Les soudanais et palestiniens, syriens ou érythréens, éthiopiens, chrétiens ou musulmans (agnostiques ou athées), sont-ils des sous-hommes auxquels notre gouvernement dénie le droit d'exister sur cette terre nationale que les siècles ont forgée depuis le traité de Verdun (863) ? Des sous-hommes dans un territoire puzzle qui a mis près de 1500 ans à prendre forme et faire souche avec sa Bretagne, sa Bourgogne, sa Provence, son Aquitaine, sa Savoie, son Alsace-Moselle, sa Flandres ou sa Corse ? Qui considéra français des belges jusqu'aux Illyriens, s'élargit de Dunkerque à Tamanrasset, de l'Indochine au golfe de Guinée, des Antilles à l'océan indien, avant de revenir à de plus modestes ambitions ? Évidemment non : qui oserait penser une chose pareille ?
Mais dans le rôle pédagogique qu'il s'attribue (tous les problèmes ne viennent-ils pas d'un manque de pédagogie ?)  notre chef d’État nous montre, par la panthéonisation des terroristes opposés au nazisme, que notre nation sait distinguer entre les bons métèques d'autrefois (qui étaient criminels avant les débarquements) et les mauvais métèques d'aujourd'hui - dont les barcasses ont de plus en plus de peine à débarquer sur nos côtes.
 
Malgré les controverses qui l'ont entouré, mieux vaut garder la mémoire d'un poème...
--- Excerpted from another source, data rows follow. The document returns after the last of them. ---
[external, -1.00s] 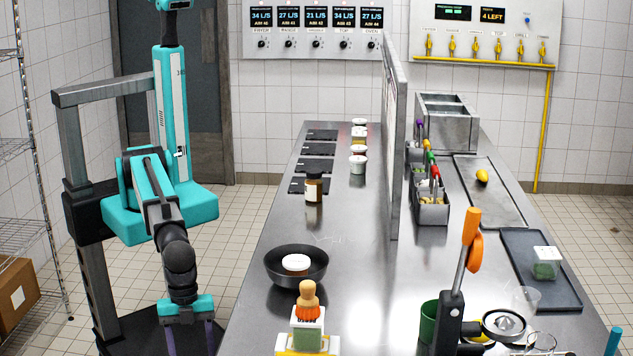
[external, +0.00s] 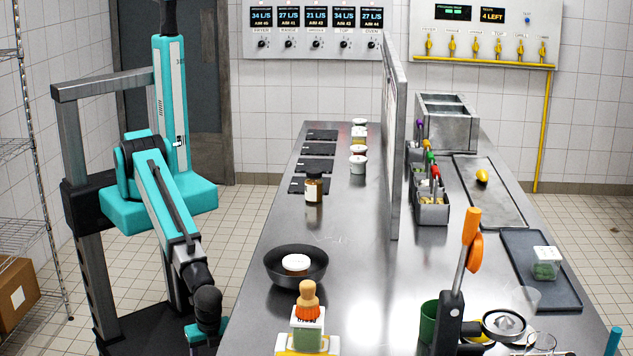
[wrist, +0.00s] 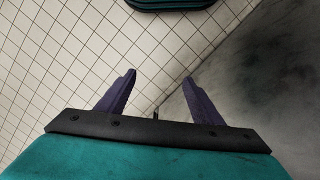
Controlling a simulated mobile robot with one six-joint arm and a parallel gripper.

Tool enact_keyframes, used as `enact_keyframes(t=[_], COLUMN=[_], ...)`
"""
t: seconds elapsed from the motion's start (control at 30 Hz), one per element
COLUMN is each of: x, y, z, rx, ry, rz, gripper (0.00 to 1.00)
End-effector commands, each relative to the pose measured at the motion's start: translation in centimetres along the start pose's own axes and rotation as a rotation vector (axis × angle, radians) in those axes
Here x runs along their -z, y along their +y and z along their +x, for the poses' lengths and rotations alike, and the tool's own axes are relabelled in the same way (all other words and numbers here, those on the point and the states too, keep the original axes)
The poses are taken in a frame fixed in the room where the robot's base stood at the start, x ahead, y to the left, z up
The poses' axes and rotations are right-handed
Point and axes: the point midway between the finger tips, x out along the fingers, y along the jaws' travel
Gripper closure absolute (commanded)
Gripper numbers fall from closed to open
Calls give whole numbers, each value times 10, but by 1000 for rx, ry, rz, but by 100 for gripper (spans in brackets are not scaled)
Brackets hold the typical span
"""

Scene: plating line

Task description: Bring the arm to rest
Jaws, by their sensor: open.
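My gripper (wrist: 158,82) is open and empty in the wrist view, with its two purple fingers spread apart over tiled floor and a grey surface. In the external view my wrist and part of the teal gripper body show at the bottom, beside the left edge of the steel counter (external: 345,231). The fingers are not clearly visible there. My arm hangs down from its teal shoulder, left of the counter.
A wire shelf (external: 32,205) with a cardboard box (external: 18,297) is at far left.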

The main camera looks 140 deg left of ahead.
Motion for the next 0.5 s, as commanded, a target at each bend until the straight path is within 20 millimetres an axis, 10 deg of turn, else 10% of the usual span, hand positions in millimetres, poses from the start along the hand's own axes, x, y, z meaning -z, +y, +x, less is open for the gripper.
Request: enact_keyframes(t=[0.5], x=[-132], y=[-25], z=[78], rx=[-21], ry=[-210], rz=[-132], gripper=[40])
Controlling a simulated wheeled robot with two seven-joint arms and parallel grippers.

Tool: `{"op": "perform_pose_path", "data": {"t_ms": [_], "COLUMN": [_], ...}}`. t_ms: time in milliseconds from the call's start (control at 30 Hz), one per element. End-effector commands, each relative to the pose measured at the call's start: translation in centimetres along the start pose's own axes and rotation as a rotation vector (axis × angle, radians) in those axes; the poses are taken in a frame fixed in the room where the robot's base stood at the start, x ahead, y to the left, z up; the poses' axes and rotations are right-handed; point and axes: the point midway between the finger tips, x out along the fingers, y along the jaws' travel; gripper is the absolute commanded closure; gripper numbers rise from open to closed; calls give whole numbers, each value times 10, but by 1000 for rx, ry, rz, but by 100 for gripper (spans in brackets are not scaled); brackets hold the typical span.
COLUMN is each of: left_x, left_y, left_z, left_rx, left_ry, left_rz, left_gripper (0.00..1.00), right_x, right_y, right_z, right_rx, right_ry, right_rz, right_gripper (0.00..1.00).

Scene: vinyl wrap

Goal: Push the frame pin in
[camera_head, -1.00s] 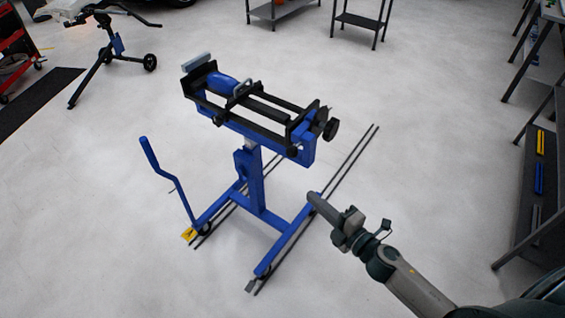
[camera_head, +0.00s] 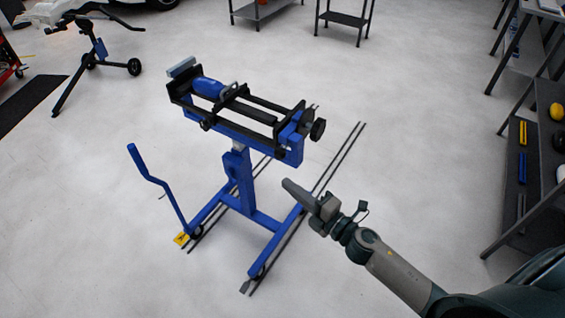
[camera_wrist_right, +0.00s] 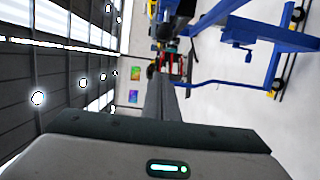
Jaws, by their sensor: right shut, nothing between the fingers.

"Tout avait la couleur uniforme du givre
Au mois de février pour vos derniers tourments ..."

 




2 commentaires:

  1. Compte rendu exemplaire des cérémonies spectacles de notre époque ! Remettre à leur juste grandeur les faits de cette histoire si proche et si malmenée que s'approprient ceux qui passent leur temps à la bafouer. Merci !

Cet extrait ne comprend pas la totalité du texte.